Records supplied:
▶

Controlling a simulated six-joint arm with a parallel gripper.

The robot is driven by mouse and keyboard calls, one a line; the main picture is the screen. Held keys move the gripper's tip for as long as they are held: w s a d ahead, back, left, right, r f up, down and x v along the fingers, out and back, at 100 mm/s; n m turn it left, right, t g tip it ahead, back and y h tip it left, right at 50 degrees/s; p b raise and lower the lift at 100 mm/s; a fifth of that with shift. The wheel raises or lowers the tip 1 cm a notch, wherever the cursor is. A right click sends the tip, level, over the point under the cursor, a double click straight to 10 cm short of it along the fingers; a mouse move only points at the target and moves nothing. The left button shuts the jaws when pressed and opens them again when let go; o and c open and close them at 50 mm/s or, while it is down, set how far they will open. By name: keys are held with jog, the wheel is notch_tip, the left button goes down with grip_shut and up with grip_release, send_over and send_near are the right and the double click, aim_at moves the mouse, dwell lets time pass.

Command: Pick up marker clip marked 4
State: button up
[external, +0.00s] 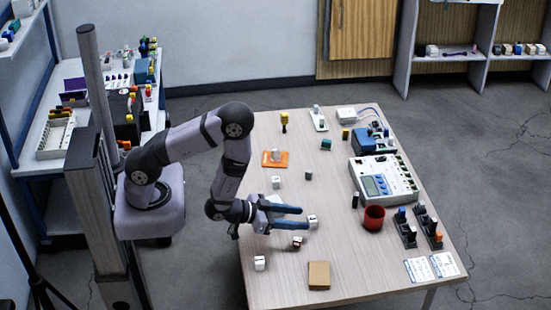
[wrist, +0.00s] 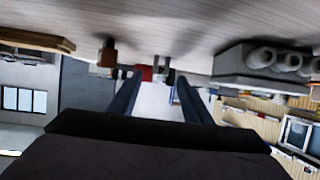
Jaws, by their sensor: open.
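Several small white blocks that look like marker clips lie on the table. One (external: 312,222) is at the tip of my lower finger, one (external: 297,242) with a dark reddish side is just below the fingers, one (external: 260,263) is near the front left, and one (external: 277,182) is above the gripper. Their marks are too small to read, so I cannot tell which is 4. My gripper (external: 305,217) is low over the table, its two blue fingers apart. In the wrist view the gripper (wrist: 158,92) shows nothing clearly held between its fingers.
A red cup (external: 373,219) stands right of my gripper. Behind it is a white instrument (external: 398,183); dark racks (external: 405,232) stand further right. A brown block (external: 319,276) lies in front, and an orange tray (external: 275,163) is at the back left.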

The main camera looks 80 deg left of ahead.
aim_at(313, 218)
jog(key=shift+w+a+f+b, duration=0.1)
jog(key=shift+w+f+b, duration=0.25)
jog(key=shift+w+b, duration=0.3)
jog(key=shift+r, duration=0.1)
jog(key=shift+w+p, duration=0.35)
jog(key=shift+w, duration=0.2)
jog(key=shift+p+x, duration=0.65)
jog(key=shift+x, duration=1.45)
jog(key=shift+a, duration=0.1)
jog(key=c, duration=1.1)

◀
▶

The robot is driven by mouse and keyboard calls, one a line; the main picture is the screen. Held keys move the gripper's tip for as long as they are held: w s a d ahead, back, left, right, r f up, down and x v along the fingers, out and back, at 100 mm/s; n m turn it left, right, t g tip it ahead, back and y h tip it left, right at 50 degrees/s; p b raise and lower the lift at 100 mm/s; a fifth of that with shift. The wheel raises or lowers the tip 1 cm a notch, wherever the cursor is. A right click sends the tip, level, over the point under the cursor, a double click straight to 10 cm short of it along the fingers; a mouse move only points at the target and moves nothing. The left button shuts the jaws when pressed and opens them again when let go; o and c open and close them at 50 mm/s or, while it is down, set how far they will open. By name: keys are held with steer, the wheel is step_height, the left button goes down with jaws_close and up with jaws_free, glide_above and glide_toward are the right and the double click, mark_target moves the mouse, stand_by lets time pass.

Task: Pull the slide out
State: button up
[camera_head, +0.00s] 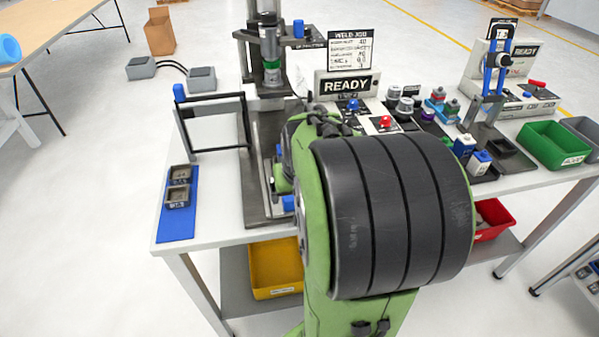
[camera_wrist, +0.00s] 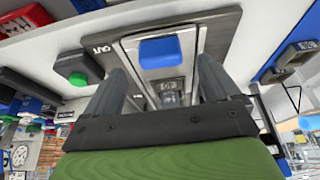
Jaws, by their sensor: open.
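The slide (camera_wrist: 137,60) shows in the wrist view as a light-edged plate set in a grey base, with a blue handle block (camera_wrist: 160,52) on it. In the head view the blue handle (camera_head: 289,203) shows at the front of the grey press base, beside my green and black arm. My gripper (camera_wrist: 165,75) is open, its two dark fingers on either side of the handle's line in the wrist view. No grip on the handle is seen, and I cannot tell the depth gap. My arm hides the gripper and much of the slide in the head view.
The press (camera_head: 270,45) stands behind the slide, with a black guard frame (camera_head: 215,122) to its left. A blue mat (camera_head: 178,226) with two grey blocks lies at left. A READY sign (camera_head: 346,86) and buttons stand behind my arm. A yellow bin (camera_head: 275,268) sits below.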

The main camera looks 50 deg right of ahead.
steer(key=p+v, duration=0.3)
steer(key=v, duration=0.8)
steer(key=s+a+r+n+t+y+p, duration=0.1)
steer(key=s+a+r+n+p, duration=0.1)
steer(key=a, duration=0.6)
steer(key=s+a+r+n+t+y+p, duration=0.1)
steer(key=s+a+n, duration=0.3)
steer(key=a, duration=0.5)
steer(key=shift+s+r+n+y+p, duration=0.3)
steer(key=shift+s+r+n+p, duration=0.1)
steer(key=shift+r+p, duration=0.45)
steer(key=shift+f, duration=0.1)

◀

Problem to work on:
Repeat the lines above exactly, beginning with the one containing "Controlling a simulated" and finishing with the one containing "[wrist, +0.00s]". No pictures belong in the copy.

Full answer:
Controlling a simulated six-joint arm with a parallel gripper.

The robot is driven by mouse and keyboard calls, one a line; the main picture is the screen. Held keys move the gripper's tip for as long as they are held: w s a d ahead, back, left, right, r f up, down and x v along the fingers, out and back, at 100 mm/s; n m turn it left, right, t g tip it ahead, back and y h tip it left, right at 50 degrees/s; p b raise and lower the lift at 100 mm/s; a fifth of that with shift. The wheel raises or lowers the tip 1 cm a notch, wherever the cursor is. A right click sends the tip, level, over the point under the cursor, a double click straight to 10 cm short of it along the fingers; a mouse move only points at the target and moves nothing. The left button shuts the jaws when pressed and opens them again when let go; o and c open and close them at 50 mm/s or, while it is down, set how far they will open. By name: keys are held with jog, the wheel is notch_tip, the left button goes down with grip_shut and up with grip_release, send_over and send_near are the right and the double click, aim_at moves the mouse, dwell lets time pass.

Command: Pick up marker clip marked 4
State: button up
[external, +0.00s] 
[wrist, +0.00s] 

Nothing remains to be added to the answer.